Neal Stephenson: “Why I Am A Bad Correspondent”

The following was scraped from Neal Stephenson’s esoteric homemade website. Unfortunately, it was removed from his official pop-culture domain in favor of advertisements for his books. In Dr. Zoltan’s ironic opinion, this letter is much more important than his fiction writing.

Writers who do not make themselves totally available to everyone, all the time, are frequently tagged with the “recluse” label. While I do not consider myself a recluse, I have found it necessary to place some limits on my direct interactions with individual readers. These limits most often come into play when people send me letters or e-mail, and also when I am invited to speak publicly. This document is a sort of form letter explaining why I am the way I am.

When I read a novel that I really like, I feel as if I am in direct, personal communication with the author. I feel as if the author and I are on the same wavelength mentally, that we have a lot in common with each other, and that we could have an interesting conversation, or even a friendship, if the circumstances permitted it. When the novel comes to an end, I feel a certain letdown, a loss of contact. It is natural to want to recapture that feeling by reading other works by the same author, or by corresponding with him/her directly.

All of this seems perfectly reasonable—I should know, since I have had these feelings myself! But it turns out to be a bad idea. To begin with, a novel has roughly the same relationship to a conversation with the author, as a movie does to the actors in it. A movie represents many person-years of work distilled into two hours, and so everything sounds and looks perfect. But if you have ever met a movie actor in person, you know that they are not quite as dazzling and witty (or as tall) as the figures they play in movies. This seems obvious but it always comes as a bit of a letdown anyway.

Likewise, a novel represents years of hard work distilled into a few hundred pages, with all (or at least most) of the bad ideas cut out and thrown away, and the good ideas polished and refined as much as possible. Interacting with an author in person is nothing like reading his novels. Just about everyone who gets an opportunity to meet with an author in person ends up feeling mildly let down, and in some cases, grievously disappointed.

Authors are participants in a kind of colloquy that joins together all literate persons, and so it seems only reasonable that they should from time to time stop writing fiction for a few hours or days, and attend public events, such as conventions, signings, panels, seminars, etc., where they should exchange ideas with other authors and with other members of society. Therefore, authors such as myself frequently receive invitations to do exactly that.

Letters or e-mail from readers, and invitations to speak in public, might seem like very different things. In fact they are points on a common continuum; they have more in common than is obvious at first. The e-mail message from the reader, and the invitation to speak at a conference, are both requests (in most cases, polite and absolutely reasonable requests) for the author to interact directly with readers.

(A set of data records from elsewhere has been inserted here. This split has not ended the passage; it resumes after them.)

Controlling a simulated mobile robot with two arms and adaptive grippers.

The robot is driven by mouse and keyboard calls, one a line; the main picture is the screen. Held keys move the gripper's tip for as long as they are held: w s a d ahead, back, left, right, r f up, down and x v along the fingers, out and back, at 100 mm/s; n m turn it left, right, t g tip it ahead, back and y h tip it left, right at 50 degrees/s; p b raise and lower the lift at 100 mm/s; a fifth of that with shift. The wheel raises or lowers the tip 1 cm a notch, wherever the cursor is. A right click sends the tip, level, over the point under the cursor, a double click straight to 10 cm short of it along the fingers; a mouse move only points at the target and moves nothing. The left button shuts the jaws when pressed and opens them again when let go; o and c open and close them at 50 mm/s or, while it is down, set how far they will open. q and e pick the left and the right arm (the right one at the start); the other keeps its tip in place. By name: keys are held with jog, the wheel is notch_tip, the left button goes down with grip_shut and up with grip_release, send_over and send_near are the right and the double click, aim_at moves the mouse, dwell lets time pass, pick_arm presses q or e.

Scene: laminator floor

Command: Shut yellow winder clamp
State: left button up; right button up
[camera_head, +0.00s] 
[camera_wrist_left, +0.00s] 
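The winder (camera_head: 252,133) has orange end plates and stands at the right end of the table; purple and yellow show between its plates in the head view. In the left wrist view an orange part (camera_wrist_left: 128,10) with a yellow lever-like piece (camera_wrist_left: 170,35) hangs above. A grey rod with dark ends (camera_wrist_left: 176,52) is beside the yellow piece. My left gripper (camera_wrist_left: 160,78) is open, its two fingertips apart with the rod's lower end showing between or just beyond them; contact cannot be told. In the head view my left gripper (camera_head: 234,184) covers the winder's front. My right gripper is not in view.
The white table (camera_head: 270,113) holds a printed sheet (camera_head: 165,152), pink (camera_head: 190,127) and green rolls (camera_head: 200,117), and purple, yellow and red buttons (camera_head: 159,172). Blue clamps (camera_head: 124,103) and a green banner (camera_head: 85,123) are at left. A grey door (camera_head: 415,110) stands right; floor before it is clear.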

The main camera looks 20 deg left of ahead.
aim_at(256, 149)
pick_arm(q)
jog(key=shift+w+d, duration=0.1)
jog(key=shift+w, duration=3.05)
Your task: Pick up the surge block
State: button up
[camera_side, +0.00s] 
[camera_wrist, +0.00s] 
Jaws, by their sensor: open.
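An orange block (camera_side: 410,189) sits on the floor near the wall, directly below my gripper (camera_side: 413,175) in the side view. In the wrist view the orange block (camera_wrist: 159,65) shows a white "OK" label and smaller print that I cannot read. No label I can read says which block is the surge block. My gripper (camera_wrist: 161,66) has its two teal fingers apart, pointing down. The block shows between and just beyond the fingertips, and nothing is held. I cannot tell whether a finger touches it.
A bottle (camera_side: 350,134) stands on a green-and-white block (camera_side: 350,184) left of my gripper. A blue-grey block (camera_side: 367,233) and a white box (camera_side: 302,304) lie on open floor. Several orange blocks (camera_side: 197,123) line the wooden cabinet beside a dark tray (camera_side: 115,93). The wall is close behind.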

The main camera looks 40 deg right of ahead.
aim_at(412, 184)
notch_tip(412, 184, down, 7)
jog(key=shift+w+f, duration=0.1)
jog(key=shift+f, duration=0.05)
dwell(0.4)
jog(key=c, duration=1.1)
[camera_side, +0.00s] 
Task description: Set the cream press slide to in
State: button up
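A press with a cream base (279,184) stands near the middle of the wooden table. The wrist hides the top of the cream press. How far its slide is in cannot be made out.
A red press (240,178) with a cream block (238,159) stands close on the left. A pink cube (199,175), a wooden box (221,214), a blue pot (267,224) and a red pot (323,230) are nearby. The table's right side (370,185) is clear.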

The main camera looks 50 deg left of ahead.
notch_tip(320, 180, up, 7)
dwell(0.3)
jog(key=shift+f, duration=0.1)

Normally, my only interaction with readers is to go to a Fedex drop box every couple of years and throw in the manuscript of a completed novel. It seems reasonable enough to ask for a little bit more than that! After all, the time commitment is very small: a few minutes tapping out an e-mail message, or a day trip to a conference to speak.

For some authors, this works, but in my case, it doesn’t. There is little to nothing that I can offer readers above and beyond what appears in my published writings. It follows that I should devote all my efforts to writing more material for publication, rather than spending a few minutes here, a day there, answering e-mails or going to conferences.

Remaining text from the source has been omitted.